The speech level was measured using a software implementation of the procedure described in [7], which accounted for the silence intervals present in speech and only calculated the level for voiced segments. Before applying this process, the speech data was amplitude scaled to ¼ of the maximum 16-bit integer value to prevent saturation when noise was added. The speech signal was then added to the scaled version of the noise signal to give noise contaminated speech signals at–18dB to +18dB at 6dB SNR intervals. The actual scaling factor used to obtain a particular SNR varied between speakers and speech files. Hence for each SNR the average scaling factor g was computed across all speakers. This scaling factor was used in the construction of the PMC models for that SNR. An example of the distribution of the scaling factor for a single SNR and different speakers and files is shown in figure 1. Since experiments were performed on scaled data, the enrolment data was also scaled to prevent any mismatch in the baseline results. 5.2

HMM System

HMM training and recognition used the Hidden Markov Model Toolkit (HTK) system, which was easily modified to accommodate PMC. Speech was parameterised into 39 dimensional representation based on Mel-Frequency Cepstral Coefficients (MFCC), using a 25ms Hamming window.
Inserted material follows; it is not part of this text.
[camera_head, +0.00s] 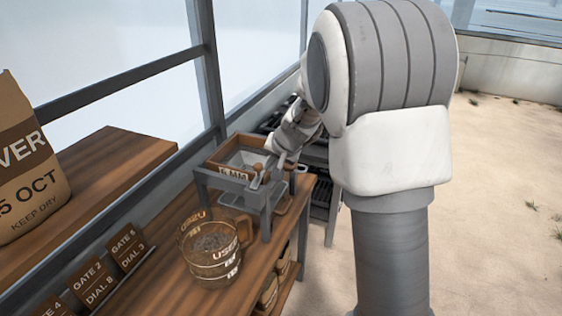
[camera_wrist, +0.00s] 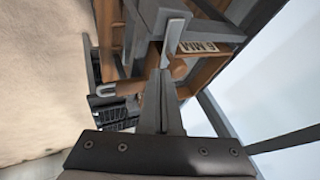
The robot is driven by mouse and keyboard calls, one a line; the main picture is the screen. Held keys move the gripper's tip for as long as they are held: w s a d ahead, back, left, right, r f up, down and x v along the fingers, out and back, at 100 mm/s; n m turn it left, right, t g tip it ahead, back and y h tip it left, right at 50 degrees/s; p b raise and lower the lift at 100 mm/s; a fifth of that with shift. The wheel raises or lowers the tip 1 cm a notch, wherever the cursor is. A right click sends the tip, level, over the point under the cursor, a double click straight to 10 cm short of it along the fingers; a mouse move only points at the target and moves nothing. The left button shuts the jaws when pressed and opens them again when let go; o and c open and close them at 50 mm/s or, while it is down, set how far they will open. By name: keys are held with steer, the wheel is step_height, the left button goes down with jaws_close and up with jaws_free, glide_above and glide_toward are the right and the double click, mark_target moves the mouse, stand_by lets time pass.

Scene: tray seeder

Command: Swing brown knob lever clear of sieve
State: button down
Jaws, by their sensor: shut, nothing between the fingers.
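The sieve (camera_head: 238,160) is a brown wooden frame with a grey hopper-like inside, set on a grey stand (camera_head: 232,186) and labelled "6 MM". Its labelled edge (camera_wrist: 205,47) shows in the wrist view. Small brown knobs (camera_head: 257,168) show at its near right side. My gripper (camera_head: 281,158) is at that side, and the arm partly hides the lever there. In the wrist view my gripper (camera_wrist: 161,75) is shut and empty, with its fingertips beside a brown knob (camera_wrist: 179,69). I cannot tell whether they touch. A brown rod (camera_wrist: 131,87) with a grey forked end lies left of the fingers.
A glass measuring jug (camera_head: 212,262) of dark grains stands on the wooden bench (camera_head: 175,278) in front. Gate and dial plates (camera_head: 88,274) stand at the left, below a shelf (camera_head: 112,160) with a paper sack (camera_head: 25,185). Dark trays (camera_head: 321,197) are behind. Sandy floor is open at right.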

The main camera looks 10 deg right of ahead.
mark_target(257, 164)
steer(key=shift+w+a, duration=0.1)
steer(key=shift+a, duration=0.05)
This

included the 0th order energy term, plus velocity (∆) and acceleration (∆2) of each coefficient. Initially, a total of 57 3-state, 4-component Gaussian mixture monophone HMMs were created using the TIMIT database. These were later expanded to 78 tied-state triphones to cover all possible pronunciations of connected digit pairs, e.g. 29_30_31. The triphones were subsequently used to create speaker dependent models using speech from the YOHO database. For each speaker, all 24 utterances in each of 4 enrolment sessions were used for training.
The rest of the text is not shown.